Indigo uses the ‘buy, sell and lease back’ policy to reap huge benefits. It orders a large number of planes and, as delivery of planes starts a few years later, it sells them to leasing companies at higher market prices, and then leases them back. This business model ensures that while the leasing firm makes money from interest, the airline does not have to pay huge capital upfront.
But what is good for the goose may not be good for the gander. “When only two large airlines dominate, customers don’t have much of a choice. They end up paying high prices,” said Sangita Dutta Gupta, associate professor at School of Management, BML Munjal University, Gurugram. “Two dominant players can indulge in price wars and that can drive away smaller players.”
It does not help that the other domestic airline companies remain in a state of perpetual churn. SpiceJet has been to the brink of closure and back many times. It is also fighting many court cases.
Go First, the low-cost carrier promoted by the Wadias, went bankrupt in May, just as the peak summer rush was beginning. The airline was operating an average 200 flights a day and had a market share of about 7 per cent when it went belly up.
The impact was immediate. Airfares, which were already high, spiralled. Fares on the Delhi-Mumbai route, the busiest in the country, increased by 37 per cent. Leh, a destination where Go First was strong in, faced worse. Ticket prices to Delhi went up from less than Rs5,000 to about Rs27,000.
Go First may still make a comeback―it is going through bankruptcy procedures via the Company Law Board. But another bankrupt airline that tried the same route, Jet Airways, has not managed to get airborne yet. Its new owners, the Jalan-Kalrock Consortium, have been at loggerheads with creditors over arrears, and one wonders whether the airline has a second chance.
“Jet’s new promoters have to infuse Rs200 crore now. Running the airline is going to be significantly more challenging than just getting it off the ground,” said Kapur. “Probably, Jet is history. Even if they get it off the block, running it and sustaining it will need deep pockets.”
That leaves just the dark horse which came out of nowhere last year. Akasa Air took to the skies―sneakers, jazzy livery and a cheerful smile in place―and has notched up 20 aircraft and a market share of about 5 per cent in just one year. Many are placing their bets on this fledgling airline.

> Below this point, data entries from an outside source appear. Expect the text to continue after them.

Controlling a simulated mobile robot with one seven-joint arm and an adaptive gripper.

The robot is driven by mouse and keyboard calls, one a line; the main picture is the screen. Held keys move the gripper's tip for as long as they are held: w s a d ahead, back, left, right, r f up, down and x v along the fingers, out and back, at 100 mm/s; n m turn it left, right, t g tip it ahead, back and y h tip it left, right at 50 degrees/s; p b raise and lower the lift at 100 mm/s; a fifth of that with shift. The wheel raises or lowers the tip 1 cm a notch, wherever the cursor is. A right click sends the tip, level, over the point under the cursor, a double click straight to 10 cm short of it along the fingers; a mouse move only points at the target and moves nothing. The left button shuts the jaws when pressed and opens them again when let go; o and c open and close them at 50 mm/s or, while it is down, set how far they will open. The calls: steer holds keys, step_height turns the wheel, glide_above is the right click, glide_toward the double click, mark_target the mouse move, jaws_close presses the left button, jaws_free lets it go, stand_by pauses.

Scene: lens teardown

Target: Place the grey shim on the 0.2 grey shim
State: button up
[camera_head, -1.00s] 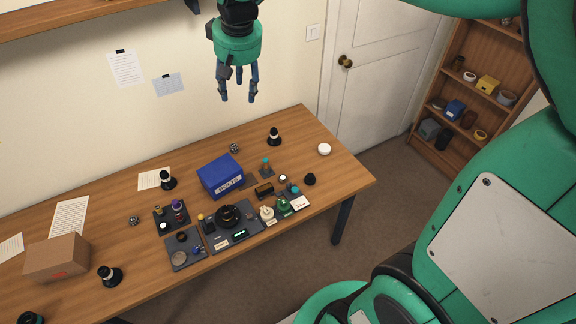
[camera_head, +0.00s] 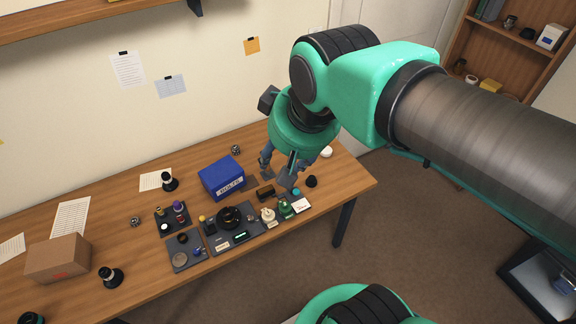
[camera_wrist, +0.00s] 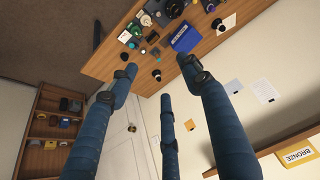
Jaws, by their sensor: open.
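My gripper (camera_head: 278,173) is open, its fingers spread and pointing down over the right part of the table, above and behind the row of small parts. In the wrist view its fingers (camera_wrist: 158,76) are apart with nothing between them. I cannot pick out the grey shim or the 0.2 grey shim for certain; shims and their labels are too small to read. A round greyish disc (camera_head: 180,259) lies in the front left dark tray (camera_head: 187,267). A larger dark tray (camera_head: 248,242) beside it holds a black ring-shaped part (camera_head: 229,217) and small labelled pieces.
A blue labelled box (camera_head: 221,179) stands behind the trays; it also shows in the wrist view (camera_wrist: 186,38). Black lens-like pieces (camera_head: 169,181), a green part (camera_head: 285,208) and a cardboard box (camera_head: 57,258) stand around. The table's left middle has free room.

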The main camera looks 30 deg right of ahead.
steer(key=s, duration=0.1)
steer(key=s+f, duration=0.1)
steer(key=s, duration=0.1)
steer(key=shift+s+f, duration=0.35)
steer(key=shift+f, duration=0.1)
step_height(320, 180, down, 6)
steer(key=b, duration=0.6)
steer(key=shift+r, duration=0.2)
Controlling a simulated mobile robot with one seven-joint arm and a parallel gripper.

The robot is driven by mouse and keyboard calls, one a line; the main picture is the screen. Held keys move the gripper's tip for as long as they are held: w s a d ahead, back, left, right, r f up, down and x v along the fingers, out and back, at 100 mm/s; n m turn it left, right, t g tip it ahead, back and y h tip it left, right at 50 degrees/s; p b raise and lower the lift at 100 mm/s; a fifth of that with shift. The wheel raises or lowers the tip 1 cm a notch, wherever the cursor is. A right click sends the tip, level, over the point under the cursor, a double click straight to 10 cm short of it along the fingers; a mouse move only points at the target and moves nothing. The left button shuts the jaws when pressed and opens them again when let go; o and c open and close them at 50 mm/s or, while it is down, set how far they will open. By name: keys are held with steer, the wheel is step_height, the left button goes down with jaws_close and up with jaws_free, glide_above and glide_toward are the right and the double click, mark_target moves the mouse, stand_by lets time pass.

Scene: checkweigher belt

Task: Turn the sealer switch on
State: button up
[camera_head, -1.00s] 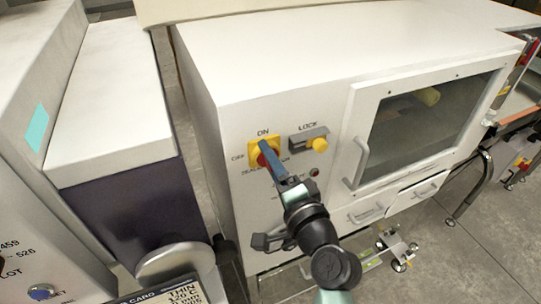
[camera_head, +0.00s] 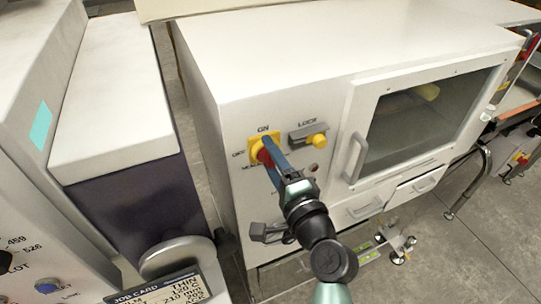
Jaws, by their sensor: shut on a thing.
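The sealer switch (camera_head: 262,156) is a red rotary knob on a yellow plate, on the front of the white cabinet (camera_head: 235,200). "ON" is printed above the plate and "OFF" to its left. My gripper (camera_head: 272,155) is at the switch, its blue fingers reaching onto the red knob and shut on it. The fingers hide part of the knob, so its exact angle is hard to tell.
A yellow "LOCK" knob (camera_head: 316,139) sits right of the switch. A windowed door (camera_head: 417,118) with a handle is further right, with drawers below. A dark handle (camera_head: 262,232) juts out below the switch. A job card (camera_head: 165,290) stands at the lower left.

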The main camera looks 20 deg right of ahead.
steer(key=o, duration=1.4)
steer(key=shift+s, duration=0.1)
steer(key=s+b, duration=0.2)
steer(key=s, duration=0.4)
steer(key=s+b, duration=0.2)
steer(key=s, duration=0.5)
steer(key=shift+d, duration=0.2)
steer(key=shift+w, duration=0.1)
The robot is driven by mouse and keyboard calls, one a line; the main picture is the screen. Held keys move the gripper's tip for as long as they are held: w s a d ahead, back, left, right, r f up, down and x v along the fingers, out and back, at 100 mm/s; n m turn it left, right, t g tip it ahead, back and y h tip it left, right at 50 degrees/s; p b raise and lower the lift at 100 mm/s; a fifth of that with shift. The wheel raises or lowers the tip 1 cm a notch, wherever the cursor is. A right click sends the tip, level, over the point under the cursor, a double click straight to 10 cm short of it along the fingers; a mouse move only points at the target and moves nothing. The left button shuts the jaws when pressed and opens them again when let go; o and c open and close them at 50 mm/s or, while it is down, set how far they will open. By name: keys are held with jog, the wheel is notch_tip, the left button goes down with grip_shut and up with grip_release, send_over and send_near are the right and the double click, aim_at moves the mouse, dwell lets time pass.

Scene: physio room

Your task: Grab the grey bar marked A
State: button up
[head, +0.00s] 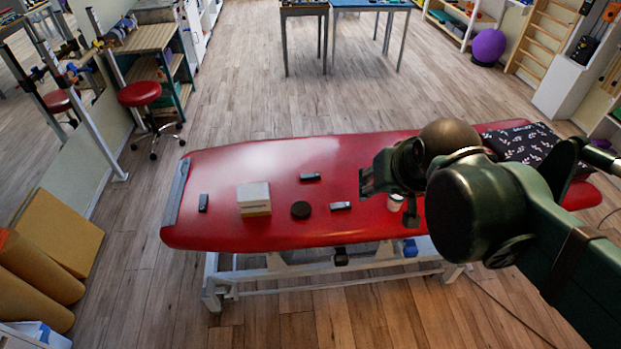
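Three small dark bars lie on the red treatment table (245,165). One bar (203,202) is near the left end, one bar (310,177) is near the middle, and one greyer bar (341,206) is close to the front edge. Any letters on them are too small to read, so I cannot tell which is marked A. My gripper (365,182) is above the table, to the right of the middle bar and up and right of the greyer bar. Its fingers point left and look apart, with nothing seen between them.
A cream box (254,199) and a black round puck (300,209) stand among the bars. A small white jar (395,202) is under my arm. A patterned dark pillow (522,143) lies at the table's right end.

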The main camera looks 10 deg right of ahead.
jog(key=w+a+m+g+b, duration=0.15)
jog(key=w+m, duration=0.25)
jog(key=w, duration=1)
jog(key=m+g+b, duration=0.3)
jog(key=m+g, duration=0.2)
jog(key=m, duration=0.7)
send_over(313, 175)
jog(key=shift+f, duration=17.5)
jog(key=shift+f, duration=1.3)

But Akasa’s launch was anything but auspicious. A few days after its inaugural flight, its billionaire promoter Rakesh Jhunjhunwala died of a heart attack, posing a question mark on whether the funding tap will remain open for the first few crucial years. “Whether the Jhunjhunwala family continue to be a committed player or not, we don’t know,” said Kapur. “They will have to continue to bear losses for the next two to three years at least, and will need to dip into the pockets of the shareholders for years, and that is uncertain.”
There are many other challenges, such as pilot shortage. By some estimates, airlines in India have ordered about 2,000 passenger aircraft, which will be coming in in a few years. A ballpark estimate is that the country will require 18,000 to 20,000 new pilots over the next decade; that is at least 2,000 a year. “Effectively, India can only produce 700 to 800 pilots a year,” said Kapur. “That is going to be a big constraint. Demand for pilots is going to be so massive that we will have to compete for pilots internationally. We need to ramp up our training facilities.”
This industryscape definitely calls for some careful strategising by the smaller players. “The smaller airlines will have to find an operating niche and probably choose select sectors and concentrate on service delivery,” said Jagannarayan Padmanabhan, senior director (consulting), the rating agency CRISIL. “It will be prudent to not get into a price war to gain market share.”
It is an uphill task. Not an impossible one, though. What they need are friends with deep pockets. “You need a strong financial backer if you have to grow,” said Kapur. “And you may not be able to grab the market share from the larger players, but you can grow with the growth in the market itself.”
But, for this, the smaller players will have to make sure that they are operationally efficient and provide a passenger experience that gets planes filled up. “A marginal player simply cannot afford to have their planes flying half empty,” said Kapur.
Ground realities
What a duopoly means for the Indian air passenger is that discount pricing may just be a thing of the past. In fact, Gupta of BML Munjal University says some sort of governmental or regulatory intervention is needed. “The government says it will not intervene because it is market economics,” he said. “Fine, but you cannot allow companies to take advantage of the market mechanism and make the consumer pay up more. Festive season price hike due to demand is okay; that has been the case over a period of time. But airfares cannot be high throughout the year.”
As airfares peaked during the summer vacation, the usually reticent civil aviation minister, Jyotiraditya Scindia, called on airlines to develop a system to ensure reasonable fares. By the government’s own estimates, rates came down by 61 per cent within a week.
The market mechanism is likely to ensure that airfares do not shoot through the roof. “I tracked passenger traffic at Srinagar, a destination Go First was strong in. When Go First withdrew, seat supply went down. Naturally, demand being high, prices went up. But interestingly, soon enough, there was a 13 per cent drop in passengers compared with the previous year,” said Kapur.
What it means, according to Kapur, is that if you try to increase airfares unreasonably, demand will go down. “Indians can postpone travel or look at other options,” he said. “With Vande Bharat and other fast trains, Indian Railways in some ways is an indirect competitor to this duopoly!”